Rehearing Denied October 23, 1953.

*439 Arthur Simpson, of Macfarlane, Ferguson, Allison & Kelly, Tampa, for appellant.

James Whitehurst, of S. Whitehurst's Sons, Brooksville, for appellee.

SEBRING, Justice.

This is an appeal from a final judgment of the Circuit Court of Hernando County in a negligence action brought by the appellee, as plaintiff below, against the appellant, Macasphalt Corporation. The jury returned a verdict in favor of the plaintiff, motion for new trial was denied, and judgment was entered. The appeal is from the judgment.

The record shows that the accident happened in the nighttime. The defendant was the owner of a pickup truck which was being used at the time of the accident in the construction of an asphalt pavement on a highway in Hernando County that had not yet been opened to the public for general travel. This truck was parked on the north, or left hand, side of the road facing in an easterly direction. There was a red blinker light in operation on top of the truck and the front headlights of the truck were lighted, casting their beam directly down the highway.

The appellee Murphy was traveling on the highway in a westerly direction. He knew that the highway was under construction. He first saw the lights of the pickup truck when he came over the crest of a hill better than half a mile away from the parked vehicle. As he was approaching the truck he passed a car traveling eastward, the lights of which "sort of blinded" him. After passing this car he again saw the truck approximately 300 yards down the highway. Thereupon he applied his brakes, but was unable to avert a collision.

The question is whether, upon these facts, the court should have directed a verdict in favor of the defendant upon its motion at the close of the plaintiff's case, which motion was renewed after the submission of all the evidence by both parties.

It is settled in this jurisdiction that it is the duty of a person driving upon the highway to so operate his automobile upon the highway as to be able to stop or control his car within the range of his vision, whatever the time of the day he may be driving. Ferlita & Sons, Inc., v. Beck, 143 Fla. 509, 197 So. 340; Petroleum Carrier Corp. v. Robbins, Fla., 52 So. 2d 666. The undisputed evidence of the plaintiff shows that he violated this duty to himself and to others, and that as a result of this violation he proximately contributed to his own injury.

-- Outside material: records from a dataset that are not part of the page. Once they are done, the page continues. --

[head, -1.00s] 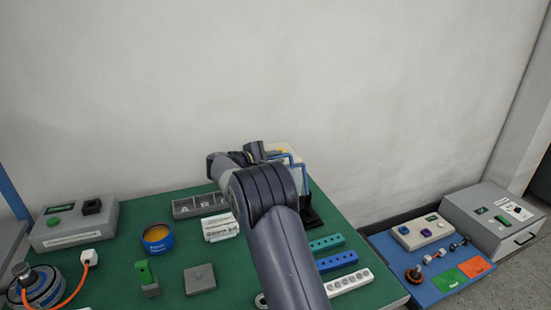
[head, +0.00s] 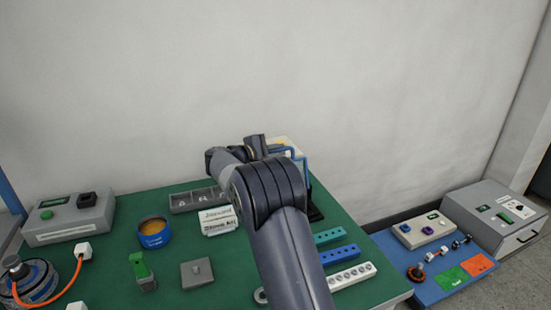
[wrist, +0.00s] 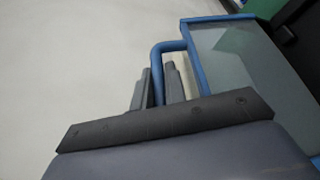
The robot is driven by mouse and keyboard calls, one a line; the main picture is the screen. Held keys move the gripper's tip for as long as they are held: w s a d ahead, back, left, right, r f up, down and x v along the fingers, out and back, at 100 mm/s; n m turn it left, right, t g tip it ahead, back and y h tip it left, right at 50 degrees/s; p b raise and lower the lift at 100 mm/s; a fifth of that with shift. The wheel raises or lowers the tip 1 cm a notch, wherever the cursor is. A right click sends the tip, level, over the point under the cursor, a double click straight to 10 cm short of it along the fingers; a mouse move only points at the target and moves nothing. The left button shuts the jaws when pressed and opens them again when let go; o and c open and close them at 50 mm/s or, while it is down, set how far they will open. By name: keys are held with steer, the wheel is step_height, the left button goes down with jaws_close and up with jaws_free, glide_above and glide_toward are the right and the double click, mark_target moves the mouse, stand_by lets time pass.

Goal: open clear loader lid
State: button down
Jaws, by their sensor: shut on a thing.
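The clear loader lid (wrist: 245,65) fills the upper right of the wrist view as a see-through panel with a blue frame. A bent blue handle (wrist: 168,46) sticks out from its left edge. My gripper (wrist: 158,77) has one grey finger on each side of this handle and is shut on it. In the head view, part of the lid's blue frame (head: 303,163) shows behind my arm at the back of the green table. My arm hides most of the loader and the fingertips there.
The green table (head: 185,245) holds a grey box (head: 70,225), a blue tin (head: 155,235), a grey tray (head: 192,198), a white sign (head: 218,222) and several hole strips (head: 340,257). A lower blue table (head: 425,275) stands at the right. A wall is close behind.

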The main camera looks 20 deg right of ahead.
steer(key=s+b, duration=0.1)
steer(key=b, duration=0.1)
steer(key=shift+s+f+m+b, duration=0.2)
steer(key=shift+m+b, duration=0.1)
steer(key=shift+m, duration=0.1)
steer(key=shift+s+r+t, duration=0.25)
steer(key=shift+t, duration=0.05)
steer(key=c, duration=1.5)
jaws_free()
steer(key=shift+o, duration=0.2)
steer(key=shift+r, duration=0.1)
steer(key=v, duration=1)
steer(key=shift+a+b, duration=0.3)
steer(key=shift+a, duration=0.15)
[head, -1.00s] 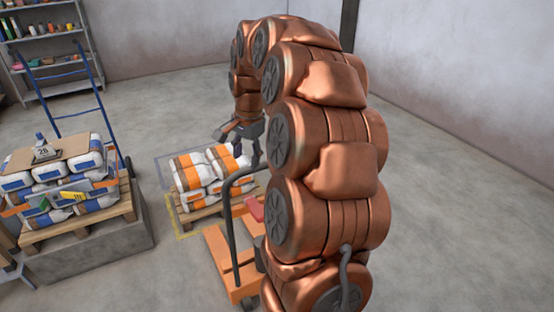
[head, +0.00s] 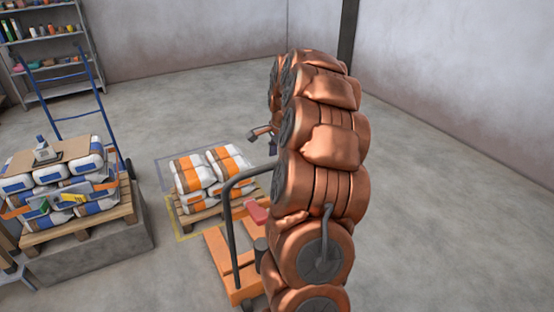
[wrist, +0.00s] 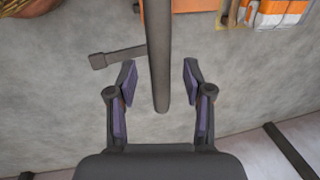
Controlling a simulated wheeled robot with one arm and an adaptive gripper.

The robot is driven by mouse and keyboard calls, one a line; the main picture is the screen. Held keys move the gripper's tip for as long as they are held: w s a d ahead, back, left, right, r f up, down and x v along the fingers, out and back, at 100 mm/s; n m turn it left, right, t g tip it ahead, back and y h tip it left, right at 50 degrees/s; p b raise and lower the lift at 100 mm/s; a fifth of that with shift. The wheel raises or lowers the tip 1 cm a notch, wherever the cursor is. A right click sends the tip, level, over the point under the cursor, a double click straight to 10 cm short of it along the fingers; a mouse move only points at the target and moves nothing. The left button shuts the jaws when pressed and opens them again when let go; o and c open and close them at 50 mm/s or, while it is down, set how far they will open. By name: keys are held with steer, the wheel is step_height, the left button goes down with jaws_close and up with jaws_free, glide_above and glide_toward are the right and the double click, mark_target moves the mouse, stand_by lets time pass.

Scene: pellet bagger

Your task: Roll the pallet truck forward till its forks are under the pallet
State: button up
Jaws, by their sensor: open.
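The orange pallet truck (head: 218,255) stands in the lower middle of the head view, with a dark looped handle (head: 228,205). Its orange body reaches toward the near side of the wooden pallet (head: 198,217), which carries white and orange bags (head: 212,172). I cannot tell whether the forks are under the pallet.
At left, another pallet (head: 75,225) with blue and white bags sits on a grey block (head: 110,245). A blue hand truck (head: 103,105) stands behind it, near a shelf (head: 50,60). The floor at right is clear.

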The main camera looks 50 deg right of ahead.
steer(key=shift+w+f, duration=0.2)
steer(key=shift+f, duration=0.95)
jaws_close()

The law is plain that where the undisputed evidence shows that the plaintiff has been guilty of negligence which proximately contributed to his own injury, then as a matter of law he cannot recover damages. Petroleum Carrier Corp. v. Robbins, supra; J.G. Christopher Co. v. Russell, 63 Fla. 191, 58 So. 45.

*440 The judgment appealed from should be reversed with directions that a judgment be entered in favor of the defendant.

It is so ordered.

ROBERTS, C.J., and MATHEWS and DREW, JJ., concur.

TERRELL, THOMAS and HOBSON, JJ., dissent.